» **What the exercise asks**:
Copy each line of the material below that includes the string "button".

» **Material provided**:
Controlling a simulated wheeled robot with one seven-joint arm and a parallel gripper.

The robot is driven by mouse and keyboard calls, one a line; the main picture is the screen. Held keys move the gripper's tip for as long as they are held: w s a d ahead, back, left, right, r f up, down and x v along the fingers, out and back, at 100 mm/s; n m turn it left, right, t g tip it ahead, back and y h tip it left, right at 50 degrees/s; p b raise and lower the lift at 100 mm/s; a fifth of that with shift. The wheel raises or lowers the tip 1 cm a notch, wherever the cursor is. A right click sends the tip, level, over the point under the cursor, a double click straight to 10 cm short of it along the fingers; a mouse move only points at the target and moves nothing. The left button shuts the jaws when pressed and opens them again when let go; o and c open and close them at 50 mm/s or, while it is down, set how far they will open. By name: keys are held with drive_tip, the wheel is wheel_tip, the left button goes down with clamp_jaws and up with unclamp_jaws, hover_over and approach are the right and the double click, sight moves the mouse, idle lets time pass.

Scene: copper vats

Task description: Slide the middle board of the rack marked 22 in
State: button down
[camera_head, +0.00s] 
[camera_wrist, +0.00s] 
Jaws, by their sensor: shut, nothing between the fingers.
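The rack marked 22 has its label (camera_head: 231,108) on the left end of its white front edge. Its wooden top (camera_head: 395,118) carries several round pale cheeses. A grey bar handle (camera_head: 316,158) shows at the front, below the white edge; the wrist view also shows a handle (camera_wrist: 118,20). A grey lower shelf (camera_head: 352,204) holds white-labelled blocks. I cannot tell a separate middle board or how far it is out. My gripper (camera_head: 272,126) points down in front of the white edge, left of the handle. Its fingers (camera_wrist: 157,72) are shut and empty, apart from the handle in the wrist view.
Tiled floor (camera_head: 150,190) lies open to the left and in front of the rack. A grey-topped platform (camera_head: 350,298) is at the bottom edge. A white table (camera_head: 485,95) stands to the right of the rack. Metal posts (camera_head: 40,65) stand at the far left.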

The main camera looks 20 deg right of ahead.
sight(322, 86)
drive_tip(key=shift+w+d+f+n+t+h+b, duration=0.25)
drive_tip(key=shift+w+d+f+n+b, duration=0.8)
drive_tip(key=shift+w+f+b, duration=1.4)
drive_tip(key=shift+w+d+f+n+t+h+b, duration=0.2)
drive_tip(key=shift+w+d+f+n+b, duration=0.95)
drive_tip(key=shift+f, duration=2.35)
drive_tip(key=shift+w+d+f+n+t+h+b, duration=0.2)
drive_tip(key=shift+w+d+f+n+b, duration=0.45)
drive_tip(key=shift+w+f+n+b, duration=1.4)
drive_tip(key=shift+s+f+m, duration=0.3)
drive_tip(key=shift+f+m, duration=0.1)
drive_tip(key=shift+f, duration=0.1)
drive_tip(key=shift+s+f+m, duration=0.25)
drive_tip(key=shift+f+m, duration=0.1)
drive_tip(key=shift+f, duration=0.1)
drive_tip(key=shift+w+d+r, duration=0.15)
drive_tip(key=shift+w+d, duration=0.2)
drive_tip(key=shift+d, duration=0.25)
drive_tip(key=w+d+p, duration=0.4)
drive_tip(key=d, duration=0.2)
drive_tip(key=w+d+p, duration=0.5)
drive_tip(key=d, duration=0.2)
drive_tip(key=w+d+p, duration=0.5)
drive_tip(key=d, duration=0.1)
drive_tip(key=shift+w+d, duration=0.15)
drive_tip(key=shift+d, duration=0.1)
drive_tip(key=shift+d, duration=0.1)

» **Answer to this problem**:
The robot is driven by mouse and keyboard calls, one a line; the main picture is the screen. Held keys move the gripper's tip for as long as they are held: w s a d ahead, back, left, right, r f up, down and x v along the fingers, out and back, at 100 mm/s; n m turn it left, right, t g tip it ahead, back and y h tip it left, right at 50 degrees/s; p b raise and lower the lift at 100 mm/s; a fifth of that with shift. The wheel raises or lowers the tip 1 cm a notch, wherever the cursor is. A right click sends the tip, level, over the point under the cursor, a double click straight to 10 cm short of it along the fingers; a mouse move only points at the target and moves nothing. The left button shuts the jaws when pressed and opens them again when let go; o and c open and close them at 50 mm/s or, while it is down, set how far they will open. By name: keys are held with drive_tip, the wheel is wheel_tip, the left button goes down with clamp_jaws and up with unclamp_jaws, hover_over and approach are the right and the double click, sight moves the mouse, idle lets time pass.
State: button down

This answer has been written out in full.